All of the material below is to be returned exactly.

+++ DATASET SECTION +++

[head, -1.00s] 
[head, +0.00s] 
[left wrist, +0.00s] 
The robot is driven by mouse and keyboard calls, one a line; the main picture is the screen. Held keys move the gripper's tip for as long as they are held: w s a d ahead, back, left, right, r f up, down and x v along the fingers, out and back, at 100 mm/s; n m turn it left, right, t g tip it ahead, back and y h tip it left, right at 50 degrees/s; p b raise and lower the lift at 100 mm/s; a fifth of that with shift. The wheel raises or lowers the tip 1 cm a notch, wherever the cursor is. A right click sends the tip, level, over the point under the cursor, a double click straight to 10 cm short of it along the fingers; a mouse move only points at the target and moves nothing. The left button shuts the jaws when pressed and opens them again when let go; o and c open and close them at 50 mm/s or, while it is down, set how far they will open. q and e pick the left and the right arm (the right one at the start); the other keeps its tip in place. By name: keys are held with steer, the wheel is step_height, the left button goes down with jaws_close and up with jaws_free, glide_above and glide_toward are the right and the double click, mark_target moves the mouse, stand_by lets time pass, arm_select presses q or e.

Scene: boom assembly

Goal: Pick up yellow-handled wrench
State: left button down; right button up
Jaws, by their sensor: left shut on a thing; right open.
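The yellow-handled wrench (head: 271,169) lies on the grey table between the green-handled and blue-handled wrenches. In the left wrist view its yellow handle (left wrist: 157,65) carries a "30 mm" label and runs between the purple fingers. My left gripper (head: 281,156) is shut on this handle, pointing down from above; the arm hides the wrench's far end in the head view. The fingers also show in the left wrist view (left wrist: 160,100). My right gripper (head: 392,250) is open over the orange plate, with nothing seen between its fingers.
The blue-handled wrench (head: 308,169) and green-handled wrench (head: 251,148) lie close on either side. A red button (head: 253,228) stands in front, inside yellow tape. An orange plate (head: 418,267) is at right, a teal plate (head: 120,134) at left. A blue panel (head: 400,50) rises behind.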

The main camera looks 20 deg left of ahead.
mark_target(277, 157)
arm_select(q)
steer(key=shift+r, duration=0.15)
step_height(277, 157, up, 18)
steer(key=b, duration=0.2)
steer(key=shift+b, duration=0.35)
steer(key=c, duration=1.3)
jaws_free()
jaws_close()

+++

SOLUTION TO THIS PROBLEM:
[head, -1.00s] 
[head, +0.00s] 
[left wrist, +0.00s] 
The robot is driven by mouse and keyboard calls, one a line; the main picture is the screen. Held keys move the gripper's tip for as long as they are held: w s a d ahead, back, left, right, r f up, down and x v along the fingers, out and back, at 100 mm/s; n m turn it left, right, t g tip it ahead, back and y h tip it left, right at 50 degrees/s; p b raise and lower the lift at 100 mm/s; a fifth of that with shift. The wheel raises or lowers the tip 1 cm a notch, wherever the cursor is. A right click sends the tip, level, over the point under the cursor, a double click straight to 10 cm short of it along the fingers; a mouse move only points at the target and moves nothing. The left button shuts the jaws when pressed and opens them again when let go; o and c open and close them at 50 mm/s or, while it is down, set how far they will open. q and e pick the left and the right arm (the right one at the start); the other keeps its tip in place. By name: keys are held with steer, the wheel is step_height, the left button goes down with jaws_close and up with jaws_free, glide_above and glide_toward are the right and the double click, mark_target moves the mouse, stand_by lets time pass, arm_select presses q or e.

Scene: boom assembly

Goal: Pick up yellow-handled wrench
State: left button down; right button up
Jaws, by their sensor: left shut on a thing; right open.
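The yellow-handled wrench (head: 271,169) lies on the grey table between the green-handled and blue-handled wrenches. In the left wrist view its yellow handle (left wrist: 157,65) carries a "30 mm" label and runs between the purple fingers. My left gripper (head: 281,156) is shut on this handle, pointing down from above; the arm hides the wrench's far end in the head view. The fingers also show in the left wrist view (left wrist: 160,100). My right gripper (head: 392,250) is open over the orange plate, with nothing seen between its fingers.
The blue-handled wrench (head: 308,169) and green-handled wrench (head: 251,148) lie close on either side. A red button (head: 253,228) stands in front, inside yellow tape. An orange plate (head: 418,267) is at right, a teal plate (head: 120,134) at left. A blue panel (head: 400,50) rises behind.

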The main camera looks 20 deg left of ahead.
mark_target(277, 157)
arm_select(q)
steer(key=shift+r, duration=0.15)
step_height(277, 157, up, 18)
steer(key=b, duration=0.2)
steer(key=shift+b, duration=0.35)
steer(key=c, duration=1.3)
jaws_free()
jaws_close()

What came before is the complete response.